교차검증(K-Fold, Stratified K-Fold, cross_val

Python/머신러닝

교차검증(K-Fold, Stratified K-Fold, cross_val_score())

강떡볶 2022. 4. 24. 13:14

교차검증의 필요성

고정된 학습 데이터와 테스트 데이터로 평가를 하다보면 학습 데이터에만 최적의 성능을 발휘할 수 있도록 편향된 모델을 유도하는 경향이 생김
이 경우 모델이 학습 데이터에만 과도하게 최적화되어 실제 예측을 다른 데이터로 수행할 경우에는 예측 성능이 과도하게 떨어짐
이러한 과적합을 피하기 위해 '교차 검증'이 필요

과적합을 피하기 위해서 훈련 데이터 세트 전체를 한 번에 훈련시키지 않고, 일부를 남겨두고 테스트하는 방법
데이터에 의한 편향을 막기 위해서 별도의 여러 세트로 구성된 학습 데이터와 검증 데이터를 통해 학습과 평가를 수행
모델 성능 평가의 목적 달성에 좋은 방법

** 모델 성능 평가의 목적: Unseen Data에 대한 성능 예측(Better Forecasting) 및 더 좋은 모델을 선택하기 위함(Hyperparameter Tuning)

K-Fold 교차검증

가장 기본적인 교차 검증의 구성
모든 데이터가 최소 한 번은 테스트 셋에 쓰이도록 iteration 구성

K-Fold 교차검증 과정

전체 데이터를 K개의 그룹으로 나눈다.
하나는 test dataset, 나머지는 train dataset으로 사용해 성능을 구한다.
K개의 test dataset이 존재하게 되므로, 2)의 과정을 K번 반복한다.
매 시기마다의 성능 평균을 도출하면, 이것이 머신러닝 모델의 최종 성능 지표가 된다.

K-Fold 교차검증의 특징

모든 데이터가 한 번씩은 test data로 쓰인다.
여러 번 반복하기 때문에 성능을 정확히 구할 수 있다.
K번 반복하기 때문에 정확도 향상을 위해 K를 늘릴 수록 시간과 메모리 사용량이 매우 늘어난다.
데이터 셋에 레이블이 불균등하게 편향되어 있을 경우, 교차 검증 시도 별로 실제 데이터의 분포를 반영하지 못한 결과를 도출할 가능성이 생긴다. ⇒ 문제점

K-Fold 교차검증 연습

from sklearn.tree import DecisionTreeClassifier
from sklearn.metrics import accuracy_score
from sklearn.model_selection import KFold
import numpy as np

iris = load_iris()
features = iris.data
label = iris.target
dt_clf = DecisionTreeClassifier(random_state=156)
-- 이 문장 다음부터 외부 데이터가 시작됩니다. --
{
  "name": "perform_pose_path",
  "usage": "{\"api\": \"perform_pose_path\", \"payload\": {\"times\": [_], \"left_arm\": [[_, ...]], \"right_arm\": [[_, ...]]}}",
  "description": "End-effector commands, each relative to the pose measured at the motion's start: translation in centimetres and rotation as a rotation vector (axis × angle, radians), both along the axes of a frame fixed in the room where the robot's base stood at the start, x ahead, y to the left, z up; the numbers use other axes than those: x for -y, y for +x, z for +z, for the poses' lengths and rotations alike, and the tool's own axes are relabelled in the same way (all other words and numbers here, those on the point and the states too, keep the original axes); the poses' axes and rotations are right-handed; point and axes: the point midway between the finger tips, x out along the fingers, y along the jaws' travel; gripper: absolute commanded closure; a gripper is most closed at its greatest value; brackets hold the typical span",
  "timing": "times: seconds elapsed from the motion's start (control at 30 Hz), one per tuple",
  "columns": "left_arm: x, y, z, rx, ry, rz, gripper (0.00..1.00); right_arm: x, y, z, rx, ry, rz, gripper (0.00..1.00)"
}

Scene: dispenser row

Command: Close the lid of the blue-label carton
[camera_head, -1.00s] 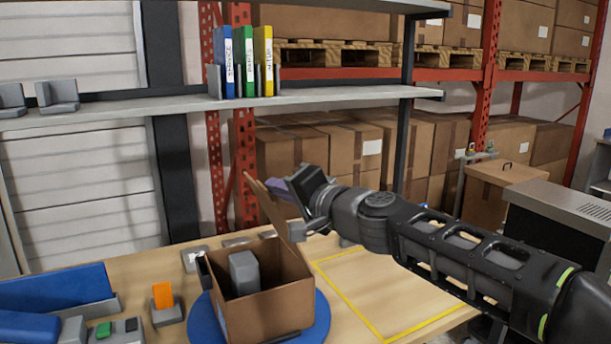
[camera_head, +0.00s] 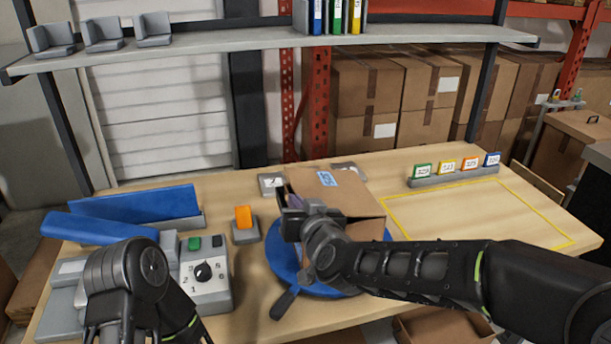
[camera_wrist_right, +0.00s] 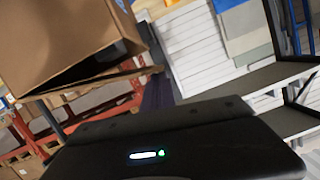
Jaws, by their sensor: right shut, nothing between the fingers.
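The blue-label carton (camera_head: 365,208) stands on a round blue turntable (camera_head: 277,262). Its brown lid (camera_head: 345,190) bears the blue label (camera_head: 327,178) and lies over the top, hiding the inside. In the right wrist view the carton (camera_wrist_right: 60,40) is at upper left, with a dark gap along one edge; I cannot tell whether the lid is fully flat. My right gripper (camera_head: 297,203) is shut and empty at the carton's left side, close to the lid; contact is unclear. My left arm is at the lower left, its fingers out of frame.
A dark lever (camera_head: 285,303) sticks out at the turntable's front. An orange block in a grey holder (camera_head: 245,231) and a grey control box with a dial (camera_head: 205,290) stand left of it. A rack of coloured cards (camera_head: 455,174) is at back right. The yellow-outlined area (camera_head: 475,213) is clear.

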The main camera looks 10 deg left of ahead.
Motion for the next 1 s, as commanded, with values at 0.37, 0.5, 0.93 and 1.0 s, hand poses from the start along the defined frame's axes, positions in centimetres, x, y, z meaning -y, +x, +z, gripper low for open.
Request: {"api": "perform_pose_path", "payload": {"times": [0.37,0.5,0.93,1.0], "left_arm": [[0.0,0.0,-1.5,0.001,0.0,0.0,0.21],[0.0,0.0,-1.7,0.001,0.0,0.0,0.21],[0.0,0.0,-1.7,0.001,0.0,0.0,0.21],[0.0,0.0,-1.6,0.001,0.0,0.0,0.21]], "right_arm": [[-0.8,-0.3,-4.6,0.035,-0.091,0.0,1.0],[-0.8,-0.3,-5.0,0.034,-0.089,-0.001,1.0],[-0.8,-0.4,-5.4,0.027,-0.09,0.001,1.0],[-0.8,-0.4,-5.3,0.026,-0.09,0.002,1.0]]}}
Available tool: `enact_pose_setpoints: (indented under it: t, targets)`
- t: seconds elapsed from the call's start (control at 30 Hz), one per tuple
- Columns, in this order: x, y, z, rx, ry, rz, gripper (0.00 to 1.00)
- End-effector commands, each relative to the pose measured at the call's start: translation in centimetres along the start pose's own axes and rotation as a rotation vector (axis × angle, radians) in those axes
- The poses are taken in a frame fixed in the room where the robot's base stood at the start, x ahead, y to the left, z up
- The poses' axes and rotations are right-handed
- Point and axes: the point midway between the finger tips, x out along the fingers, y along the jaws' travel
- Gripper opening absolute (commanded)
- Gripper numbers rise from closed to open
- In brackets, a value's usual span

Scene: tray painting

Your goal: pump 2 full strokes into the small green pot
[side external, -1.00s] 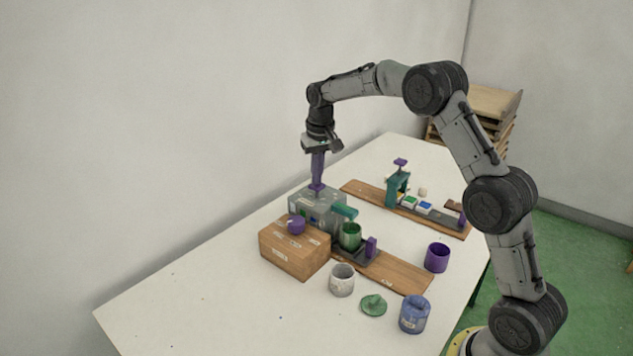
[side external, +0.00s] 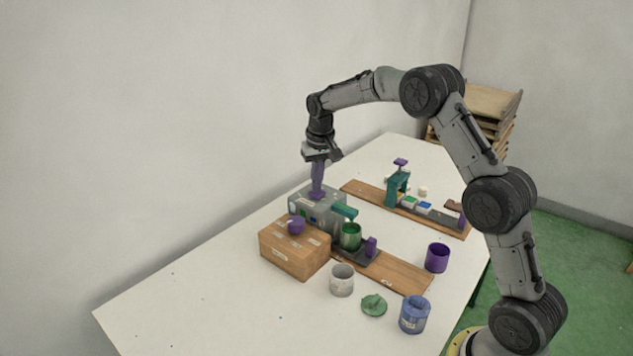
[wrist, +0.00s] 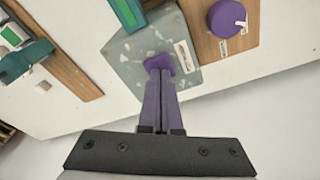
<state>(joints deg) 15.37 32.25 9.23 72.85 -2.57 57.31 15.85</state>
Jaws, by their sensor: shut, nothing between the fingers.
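The small green pot (side external: 350,236) stands open on a dark slide on a wooden board, under the teal spout (side external: 344,211) of the grey speckled pump box (side external: 304,207). The box also shows in the wrist view (wrist: 140,55). My gripper (side external: 317,193) has long purple fingers and is shut and empty. Its tips are over the top of the box, at a purple pump knob (wrist: 159,63). The tips appear to touch the knob; how far it is pressed I cannot tell. A green lid (side external: 373,305) lies on the table at the front.
A wooden box (side external: 294,252) with a purple knob (side external: 296,225) stands in front of the pump. A white pot (side external: 342,280), a blue pot (side external: 414,314) and a purple pot (side external: 437,257) stand nearby. A teal stamp stand (side external: 398,187) is behind. The table's left front is clear.

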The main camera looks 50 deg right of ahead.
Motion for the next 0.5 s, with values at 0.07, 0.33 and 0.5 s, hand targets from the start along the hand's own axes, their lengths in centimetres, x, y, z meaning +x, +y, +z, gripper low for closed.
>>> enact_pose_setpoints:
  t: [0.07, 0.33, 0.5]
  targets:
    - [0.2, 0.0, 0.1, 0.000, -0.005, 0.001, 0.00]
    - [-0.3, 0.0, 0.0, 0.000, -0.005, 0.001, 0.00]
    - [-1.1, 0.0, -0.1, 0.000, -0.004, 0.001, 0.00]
# 5개의 폴드 세트로 분리하는 KFold 객체와 폴드 세트별 정확도를 담을 리스트 객체 생성

kfold = KFold(n_splits=5)
cv_accuracy = []

print('붓꽃 데이터 세트 크기: ', features.shape[0])

features.shape

# 데이터 확인
iris.keys()

iris.feature_names

iris.target # 0은 setosa, 1은 versicolor, 2는 virginica

iris.target_names

n_iter=0

for train_index, test_index in kfold.split(features):
    # kfold.split()으로 반환된 인덱스를 활용하여 train용, test용 데이터 추출
    x_train, x_test = features[train_index], features[test_index]
    y_train, y_test = label[train_index], label[test_index]
    
    # 학습 및 예측
    dt_clf.fit(x_train, y_train)
    pred = dt_clf.predict(x_test)
    n_iter +=1
    
    # 반복할 때마다 정확도 측정
    accuracy = np.round(accuracy_score(y_test, pred), 4)
    train_size = x_train.shape[0]
    test_size = x_test.shape[0]
    print("\n#{0} 교차 검증 정확도: {1}, 학습 데이터 크기: {2}, 검증 데이터 크기: {3}".format(n_iter, accuracy, train_size, test_size))
    print("#{0} 검증 세트 인덱스: {1}".format(n_iter, test_index))
    cv_accuracy.append(accuracy)
          
          
# 각 iteration 별 정확도를 합하여 평균 정확도 계산
print('\n## 평균 검증 정확도: ', np.mean(cv_accuracy))

모든 데이터가 한 번씩 사용됨을 알 수 있음
총 150개의 데이터를 5개로 나눔. 따라서 검증 데이터의 크기는 30개

Stratified K-Fold 교차검증

불균형한(imbalanced) 분포도를 가진 레이블 데이터를 위한 K-Fold 방식
불균형한 분포도를 가진 레이블 데이터 집합이란?
: 특정 레이블 값이 너무 많거나 적어서 값의 분포가 한 쪽으로 치우친 데이터 셋
사이킷 런의 Stratified K-Fold 클래스 이용

Stratified K-Fold 교차검증 연습

# iris 데이터로 Stratified K-Fold 이해하기

import pandas as pd
iris_df = pd.DataFrame(data=iris.data, columns=iris.feature_names)
iris_df['label'] = iris.target
iris_df['label'].value_counts()

레이블 값은 0,1,2 모두 50개로 동일함

# 참고
iris_df

<Iris data set에 K-Fold 적용해보기>

kfold = KFold(n_splits=3)
n_iter = 0
for train_index, test_index in kfold.split(iris_df):
    n_iter += 1
    label_train = iris_df['label'].iloc[train_index]
    label_test = iris_df['label'].iloc[test_index]
    print('## 교차 검증: {0}'.format(n_iter))
    print('학습 레이블 데이터 분포 : \n', label_train.value_counts())
    print('검증 레이블 데이터 분포: \n', label_test.value_counts())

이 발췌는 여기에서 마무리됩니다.